You like that? I designed it for a bunch of t-shirts. I'm so cool!
Last night was our annual Brownie backyard campout. Since we have no backyard to speak of, we held it at my co-leader's house. We did this last year, when we just had one troop of 8 girls, and we had a blast. This year we have one troop of 10 girls (Vicki's) and another troop of 6 (Lexi's). Since they've done a lot together over the past year, we decided to just combine them. Although we had one girl that didn't come and one who didn't spend the night, we still had 14 girls between the ages of 5 and 8 packed into tents in a quiet residential area. Plus 2 future Girl Scouts: Ellie and my co-leader's daughter Katie, who are the same age. And 4 adults, one of whom didn't stay the night. Yeah, I know, I'm crazy.
Well, we had fun. We earned our Making Music Try-it (the patches Brownies earn for the front of their uniforms). We danced to different styles of music, everything from Hannah Montana (oh, the screaming) to Skip to My Lou. Yes, they skipped. We sang in a round. We played "Mary Had a Little Lamb" on water glasses. And we learned the most awesome action song a group of Girl Scouts ever learned, and we hope to perform it at our neighborhood campout in the Spring. We also ate hot dogs and cooked the obligatory s'mores over a campfire provided by a wonderful contraption known as a portable fire pit. Then, at 10:00, after a quiet chorus of "Taps", we sent the girls off to bed.
At midnight we finally got the last two girls to stop giggling after threatening - in the I Am So Not Joking This Time and Just You Try Me voice - to call their moms to come pick them up.
At 3:00 in the morning us three adults were awakened by what has nicely been termed a "domestic dispute" erupting in my friend's backdoor neighbors' house.
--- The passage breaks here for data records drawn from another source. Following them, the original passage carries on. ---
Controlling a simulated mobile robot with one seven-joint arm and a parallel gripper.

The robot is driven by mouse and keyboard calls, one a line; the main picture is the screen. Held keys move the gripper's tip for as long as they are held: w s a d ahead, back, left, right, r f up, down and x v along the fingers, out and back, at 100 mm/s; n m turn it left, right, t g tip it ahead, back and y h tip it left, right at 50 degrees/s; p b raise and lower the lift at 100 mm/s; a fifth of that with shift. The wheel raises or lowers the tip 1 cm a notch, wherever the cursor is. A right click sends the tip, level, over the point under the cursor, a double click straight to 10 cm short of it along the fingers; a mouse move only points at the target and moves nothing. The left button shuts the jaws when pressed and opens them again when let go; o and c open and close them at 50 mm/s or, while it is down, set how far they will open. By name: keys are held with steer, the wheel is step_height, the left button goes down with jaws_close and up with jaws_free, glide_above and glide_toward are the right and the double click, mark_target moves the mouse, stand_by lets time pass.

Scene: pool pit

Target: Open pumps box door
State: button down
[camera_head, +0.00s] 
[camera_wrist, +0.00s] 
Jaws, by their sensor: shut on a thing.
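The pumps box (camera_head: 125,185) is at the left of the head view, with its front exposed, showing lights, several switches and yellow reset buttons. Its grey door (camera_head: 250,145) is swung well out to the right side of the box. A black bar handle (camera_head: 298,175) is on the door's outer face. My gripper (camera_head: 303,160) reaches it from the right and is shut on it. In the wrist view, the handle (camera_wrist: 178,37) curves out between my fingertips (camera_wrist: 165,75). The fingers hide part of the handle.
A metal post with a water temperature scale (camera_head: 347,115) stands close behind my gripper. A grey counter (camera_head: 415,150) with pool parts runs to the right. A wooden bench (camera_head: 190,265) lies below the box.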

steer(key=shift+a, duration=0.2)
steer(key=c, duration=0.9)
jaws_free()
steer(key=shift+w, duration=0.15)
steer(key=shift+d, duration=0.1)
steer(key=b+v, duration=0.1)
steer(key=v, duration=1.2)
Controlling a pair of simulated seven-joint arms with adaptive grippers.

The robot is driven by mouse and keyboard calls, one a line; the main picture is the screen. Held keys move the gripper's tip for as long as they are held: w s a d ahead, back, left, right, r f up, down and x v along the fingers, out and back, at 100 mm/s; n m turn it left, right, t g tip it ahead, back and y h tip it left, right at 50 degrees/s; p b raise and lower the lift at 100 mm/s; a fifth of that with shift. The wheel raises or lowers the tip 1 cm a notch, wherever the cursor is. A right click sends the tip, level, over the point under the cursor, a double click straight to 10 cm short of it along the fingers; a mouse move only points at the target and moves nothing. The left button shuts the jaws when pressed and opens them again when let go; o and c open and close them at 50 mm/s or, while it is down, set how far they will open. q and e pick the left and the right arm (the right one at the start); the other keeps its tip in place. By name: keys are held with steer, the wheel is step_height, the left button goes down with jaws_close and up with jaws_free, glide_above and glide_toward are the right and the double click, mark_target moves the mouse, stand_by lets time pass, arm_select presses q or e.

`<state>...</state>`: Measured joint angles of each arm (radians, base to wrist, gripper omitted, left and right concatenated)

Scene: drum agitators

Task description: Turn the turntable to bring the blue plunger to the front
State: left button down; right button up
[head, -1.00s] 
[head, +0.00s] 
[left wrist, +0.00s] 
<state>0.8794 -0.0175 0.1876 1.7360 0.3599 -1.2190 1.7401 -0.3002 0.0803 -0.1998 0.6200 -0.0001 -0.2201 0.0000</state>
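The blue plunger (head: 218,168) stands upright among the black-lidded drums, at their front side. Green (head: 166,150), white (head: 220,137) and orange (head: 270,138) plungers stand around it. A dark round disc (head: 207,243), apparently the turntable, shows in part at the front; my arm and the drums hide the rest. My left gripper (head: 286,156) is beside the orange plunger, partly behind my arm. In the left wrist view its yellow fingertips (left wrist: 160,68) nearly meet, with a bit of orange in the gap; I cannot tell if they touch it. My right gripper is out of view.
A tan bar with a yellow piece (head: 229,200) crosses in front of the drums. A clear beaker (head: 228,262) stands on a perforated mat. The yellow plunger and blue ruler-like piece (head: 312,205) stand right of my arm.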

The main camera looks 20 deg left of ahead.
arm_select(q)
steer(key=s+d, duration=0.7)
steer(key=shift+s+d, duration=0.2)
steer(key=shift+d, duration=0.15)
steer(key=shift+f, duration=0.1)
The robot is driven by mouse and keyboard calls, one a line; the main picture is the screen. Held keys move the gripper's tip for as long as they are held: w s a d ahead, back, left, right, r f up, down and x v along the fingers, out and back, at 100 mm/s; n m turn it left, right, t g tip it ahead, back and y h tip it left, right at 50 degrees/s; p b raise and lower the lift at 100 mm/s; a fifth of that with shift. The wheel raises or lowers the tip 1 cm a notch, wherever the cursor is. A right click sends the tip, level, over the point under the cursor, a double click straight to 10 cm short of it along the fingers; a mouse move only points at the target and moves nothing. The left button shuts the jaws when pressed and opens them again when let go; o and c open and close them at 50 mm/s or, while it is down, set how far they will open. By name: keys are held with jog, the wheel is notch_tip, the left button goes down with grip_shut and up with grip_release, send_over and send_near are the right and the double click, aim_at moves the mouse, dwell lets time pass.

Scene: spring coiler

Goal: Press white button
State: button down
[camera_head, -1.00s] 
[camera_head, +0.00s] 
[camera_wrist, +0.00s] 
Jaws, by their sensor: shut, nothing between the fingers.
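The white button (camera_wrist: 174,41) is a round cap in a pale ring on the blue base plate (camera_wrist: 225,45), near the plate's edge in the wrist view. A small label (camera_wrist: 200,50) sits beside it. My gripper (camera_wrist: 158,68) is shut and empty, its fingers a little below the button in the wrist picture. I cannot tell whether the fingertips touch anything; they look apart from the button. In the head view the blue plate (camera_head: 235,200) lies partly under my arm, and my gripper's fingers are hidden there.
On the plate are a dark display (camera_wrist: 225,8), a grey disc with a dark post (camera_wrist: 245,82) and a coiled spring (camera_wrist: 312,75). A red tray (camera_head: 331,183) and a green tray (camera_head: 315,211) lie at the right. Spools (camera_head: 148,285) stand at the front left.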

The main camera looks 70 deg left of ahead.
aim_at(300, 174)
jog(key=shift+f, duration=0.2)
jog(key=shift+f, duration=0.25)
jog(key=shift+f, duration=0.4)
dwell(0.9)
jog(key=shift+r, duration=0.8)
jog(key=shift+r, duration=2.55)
It was a doozy - screaming, shouting, banging, swearing, you name it. The three of us leapt out of bed and called the police. The 911 operator lazily noted our complaint until we mentioned that we had 16 little girls sleeping in tents in the backyard, at which point they leapt into action and summoned not one, but three patrol cars. Apparently the couple had just returned from a "night out" (read: the bar), and the man was, as the officer put it, wasted. The girl apparently claimed she wasn't frightened, just angry. Well, she may not have beenfrightened, but we sure as heck were. Fortunately the police broke up the altercation, the girl left for her friend's house, and the guy went to bed to sleep it off. All I can say is I hope he had a lovely time at 7am when the Brownies woke up. Serves him right. Mercifully, only one of the Brownies claimed to have heard anything, and she apparently has enough trust in us leaders that when she heard our voices she figured we had the situation under control and went right back to sleep. Not so for us, of course. We finally went back to bed at 5:00 and dozed off and on until the girls woke up, cheerfully, at 7:00.
So now I'm attempting to function on roughly two hours of sleep (turning on a movie for the girls and staring at the computer screen for two hours is functioning, right?), and of course the girls are already talking about what we should do at next year's campout.